Ever come across statements such as "The share price has fallen, but that is OK provided the dividend is maintained"?
For another example, I was once sent a magazine by Hargreaves Lansdown discussing equity income funds and the article actually stated that share price falls were good as it meant the dividend payments bought more units when share prices were low. Utter nonsense of course, relying on the fallacy that dividend payments are equivalent to interest payments.
Hmm, maybe I'm naive, but aren't dividends rather better than interest payments? If not, why would anyone take the risk? I've never noticed my capital deposits which produce interest, growing in value as I have my share.
Arb.
They are both cash. What is different is the underlying investments, and their potential to generate cashflows. A cash payment from either has the same impact on your bank account.
You've avoided the point. The equity base grows over time, wheareas the usual fixed interest base doesn't. That is why dividends are more attractive to me than interest: they are not the same.
My understanding was that wasn't the point. You were referring to the dividend and the interest. Now you are talking about the equity base (I am assuming that means the equity capital) which is the same as my "underlying investments", surely. Where do you have a difference of opinion as its not clear, to me at least? What point have I avoided?

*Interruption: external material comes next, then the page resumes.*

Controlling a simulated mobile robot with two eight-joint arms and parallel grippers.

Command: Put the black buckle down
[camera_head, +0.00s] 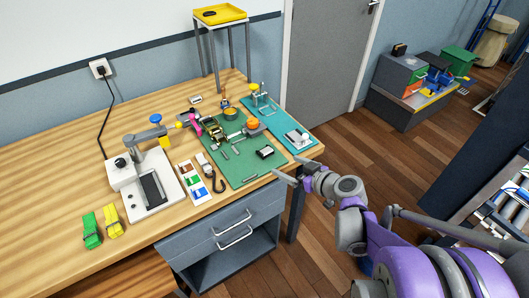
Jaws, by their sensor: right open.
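My right gripper (289,169) is at the front right edge of the workbench, to the right of and nearer than the black piece. Its two fingers are spread apart with nothing visible between them, and it is apart from the black piece. My left gripper is not in view.
A teal mat (295,128) with a white device lies right of the green mat. A white press-like machine (147,187), a tray of coloured parts (194,183) and green and yellow straps (92,231) stand left. Bare wood is free at the left front.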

Sorry start again. Dividends are rather better than interest, I wrote, and that is because the capital on which dividends are paid grows, whereas that on fixed interest such as a building society investment, stays constant. Dividends are based on growing equity, and is the reason I believe they are "better" than my building society capital which is fixed.
By the way, ignoring our conversation, I believe this thread has become rather sterile and circular, so I gave up following it. It's back to the old "how many angels can stand on the head of a pin".
Arb.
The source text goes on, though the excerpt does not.